Get married. Have kids. Invest everything in them. Nothing can change that 99.9% of people are normal people. But having a family and making them happy will give you purpose and happiness. You are in the perfect position to do this.
start a business. You will be VERY occupied and not bored doing that. take some professional risk.
I actually have quite a few business ideas and would probably start one if I had enough cash and wouldn't be homeless and starving if the business failed.

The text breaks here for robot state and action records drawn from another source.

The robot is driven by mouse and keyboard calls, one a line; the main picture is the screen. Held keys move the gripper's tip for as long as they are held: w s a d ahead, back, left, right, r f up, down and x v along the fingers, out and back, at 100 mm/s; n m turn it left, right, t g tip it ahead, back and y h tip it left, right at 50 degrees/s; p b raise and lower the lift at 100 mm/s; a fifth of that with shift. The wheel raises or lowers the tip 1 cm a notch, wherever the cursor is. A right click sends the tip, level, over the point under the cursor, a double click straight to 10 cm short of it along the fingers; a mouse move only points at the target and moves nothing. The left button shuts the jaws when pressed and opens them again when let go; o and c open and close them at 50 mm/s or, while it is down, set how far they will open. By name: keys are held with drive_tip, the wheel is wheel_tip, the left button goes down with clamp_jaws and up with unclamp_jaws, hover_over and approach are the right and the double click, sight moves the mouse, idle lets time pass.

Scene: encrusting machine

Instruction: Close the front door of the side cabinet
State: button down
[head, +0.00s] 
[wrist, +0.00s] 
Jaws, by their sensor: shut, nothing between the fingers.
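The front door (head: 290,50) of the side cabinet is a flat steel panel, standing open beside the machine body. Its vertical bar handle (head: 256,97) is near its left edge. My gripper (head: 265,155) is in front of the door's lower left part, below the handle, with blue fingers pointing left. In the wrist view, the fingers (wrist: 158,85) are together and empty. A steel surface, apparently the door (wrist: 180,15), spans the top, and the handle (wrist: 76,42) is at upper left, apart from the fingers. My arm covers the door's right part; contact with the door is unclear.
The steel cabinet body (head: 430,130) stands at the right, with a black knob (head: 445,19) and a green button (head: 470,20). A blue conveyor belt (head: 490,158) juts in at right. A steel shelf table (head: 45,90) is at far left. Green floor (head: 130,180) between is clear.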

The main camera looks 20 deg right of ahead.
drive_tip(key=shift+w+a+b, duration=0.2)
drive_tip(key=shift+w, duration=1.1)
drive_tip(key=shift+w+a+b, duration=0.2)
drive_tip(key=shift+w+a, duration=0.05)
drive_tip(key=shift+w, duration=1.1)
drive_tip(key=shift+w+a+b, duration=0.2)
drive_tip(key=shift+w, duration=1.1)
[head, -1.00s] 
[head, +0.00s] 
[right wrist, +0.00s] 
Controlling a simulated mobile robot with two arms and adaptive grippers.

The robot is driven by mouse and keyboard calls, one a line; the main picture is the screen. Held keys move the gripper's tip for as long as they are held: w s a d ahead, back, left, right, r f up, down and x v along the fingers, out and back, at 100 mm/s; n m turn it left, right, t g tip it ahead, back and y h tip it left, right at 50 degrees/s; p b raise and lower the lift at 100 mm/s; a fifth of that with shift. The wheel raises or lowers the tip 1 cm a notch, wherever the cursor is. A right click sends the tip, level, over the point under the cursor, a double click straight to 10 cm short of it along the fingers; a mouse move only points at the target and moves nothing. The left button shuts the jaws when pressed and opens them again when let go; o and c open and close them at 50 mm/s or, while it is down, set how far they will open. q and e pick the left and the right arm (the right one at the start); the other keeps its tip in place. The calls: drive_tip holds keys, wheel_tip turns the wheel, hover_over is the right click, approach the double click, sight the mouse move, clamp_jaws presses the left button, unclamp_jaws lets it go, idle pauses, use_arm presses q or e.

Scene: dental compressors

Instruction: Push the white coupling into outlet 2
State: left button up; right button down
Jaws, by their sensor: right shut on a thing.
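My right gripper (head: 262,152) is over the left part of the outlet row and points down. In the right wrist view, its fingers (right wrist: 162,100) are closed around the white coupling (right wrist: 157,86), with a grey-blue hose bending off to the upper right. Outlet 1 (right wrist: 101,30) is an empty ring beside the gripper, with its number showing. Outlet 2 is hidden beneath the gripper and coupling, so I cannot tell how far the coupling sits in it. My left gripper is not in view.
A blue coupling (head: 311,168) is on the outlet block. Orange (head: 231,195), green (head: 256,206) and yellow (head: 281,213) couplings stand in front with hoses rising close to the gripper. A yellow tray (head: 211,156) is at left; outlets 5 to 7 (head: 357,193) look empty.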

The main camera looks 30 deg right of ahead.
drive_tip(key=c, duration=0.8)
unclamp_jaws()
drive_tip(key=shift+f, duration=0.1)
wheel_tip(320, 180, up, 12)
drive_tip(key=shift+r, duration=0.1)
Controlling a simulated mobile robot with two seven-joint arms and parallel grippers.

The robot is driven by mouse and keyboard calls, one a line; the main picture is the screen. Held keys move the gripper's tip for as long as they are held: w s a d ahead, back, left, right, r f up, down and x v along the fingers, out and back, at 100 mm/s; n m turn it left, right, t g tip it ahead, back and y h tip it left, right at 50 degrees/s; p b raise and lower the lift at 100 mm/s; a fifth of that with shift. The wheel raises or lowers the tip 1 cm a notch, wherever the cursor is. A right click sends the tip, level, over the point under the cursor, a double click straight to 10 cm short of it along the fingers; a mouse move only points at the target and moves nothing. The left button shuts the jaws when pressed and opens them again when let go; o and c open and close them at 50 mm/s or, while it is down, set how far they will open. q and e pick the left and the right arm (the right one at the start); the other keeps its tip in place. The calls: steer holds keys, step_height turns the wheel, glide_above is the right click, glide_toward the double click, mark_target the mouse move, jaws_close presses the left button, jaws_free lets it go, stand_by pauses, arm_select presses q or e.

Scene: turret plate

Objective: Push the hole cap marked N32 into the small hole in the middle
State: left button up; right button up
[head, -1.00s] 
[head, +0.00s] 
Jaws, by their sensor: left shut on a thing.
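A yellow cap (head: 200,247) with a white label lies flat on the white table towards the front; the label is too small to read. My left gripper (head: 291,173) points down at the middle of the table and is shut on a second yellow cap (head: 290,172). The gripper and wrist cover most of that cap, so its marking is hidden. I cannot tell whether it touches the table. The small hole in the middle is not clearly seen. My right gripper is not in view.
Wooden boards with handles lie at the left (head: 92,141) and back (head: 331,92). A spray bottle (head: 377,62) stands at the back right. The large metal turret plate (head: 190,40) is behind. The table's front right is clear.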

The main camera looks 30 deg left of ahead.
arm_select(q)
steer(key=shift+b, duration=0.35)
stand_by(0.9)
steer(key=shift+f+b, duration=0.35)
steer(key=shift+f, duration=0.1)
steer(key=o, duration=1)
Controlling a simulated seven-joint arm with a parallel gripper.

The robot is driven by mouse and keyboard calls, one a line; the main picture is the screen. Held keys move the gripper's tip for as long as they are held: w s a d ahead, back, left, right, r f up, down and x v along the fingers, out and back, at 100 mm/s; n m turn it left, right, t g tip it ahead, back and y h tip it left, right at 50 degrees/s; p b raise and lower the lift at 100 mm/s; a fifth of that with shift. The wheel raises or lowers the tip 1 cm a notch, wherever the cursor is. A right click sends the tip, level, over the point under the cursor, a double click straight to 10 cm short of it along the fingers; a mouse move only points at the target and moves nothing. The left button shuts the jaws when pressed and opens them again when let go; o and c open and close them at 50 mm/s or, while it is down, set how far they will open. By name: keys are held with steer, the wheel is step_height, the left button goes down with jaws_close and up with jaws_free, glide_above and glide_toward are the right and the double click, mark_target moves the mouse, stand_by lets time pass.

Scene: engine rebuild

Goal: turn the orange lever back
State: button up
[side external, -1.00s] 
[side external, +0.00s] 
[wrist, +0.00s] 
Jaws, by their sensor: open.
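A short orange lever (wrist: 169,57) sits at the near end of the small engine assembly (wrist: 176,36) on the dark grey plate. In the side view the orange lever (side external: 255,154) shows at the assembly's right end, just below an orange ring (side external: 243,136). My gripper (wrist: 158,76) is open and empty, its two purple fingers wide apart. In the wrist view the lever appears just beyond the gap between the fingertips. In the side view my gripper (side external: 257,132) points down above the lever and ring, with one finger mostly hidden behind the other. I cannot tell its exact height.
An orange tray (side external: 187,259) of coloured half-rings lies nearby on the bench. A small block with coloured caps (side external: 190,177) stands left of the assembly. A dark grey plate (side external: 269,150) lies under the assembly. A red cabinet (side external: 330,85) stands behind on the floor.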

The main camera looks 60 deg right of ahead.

For example, a while back, I was driving through this place that had a ton of great scenic off-road trails and was thinking "why isn't there a Jeep rental place within a hundred miles of here? If I could afford the Jeeps, office rental, and insurance, I'd probably start one and get the side benefit of using this as a base for altitude training."
A lot of people that age are in debt, no savings, no investments, they have a line of credit on a vehicle, they're hoping or are already to run another line of credit on a house and they're either single or worse--stuck in a relationship they don't like with a kid or three who are annoying them and a nuisance financially.
That means if you're 30 and single, no debt, some money invested and saved up, you're already higher value to women of a man than most others who are stuck, have peaked past their prime or a mess already. Dont sell yourself short because you see outliers on Instagram capping up a storm.
Yeah, I'm just looking for perspective and wondering whether life is supposed to be mostly boring. I'm reading stories of people retiring at 30 to travel the world, and I'm thinking "WTF? What did I do wrong?"
Yes, life is mostly boring unless you make it interesting.
Or you can make it "interesting" by overcoming big obstacles.
I had a college friend who once told me life must be less boring for disabled people because they always had something to overcome. (And I thought, "why don't you make it less boring on your own?)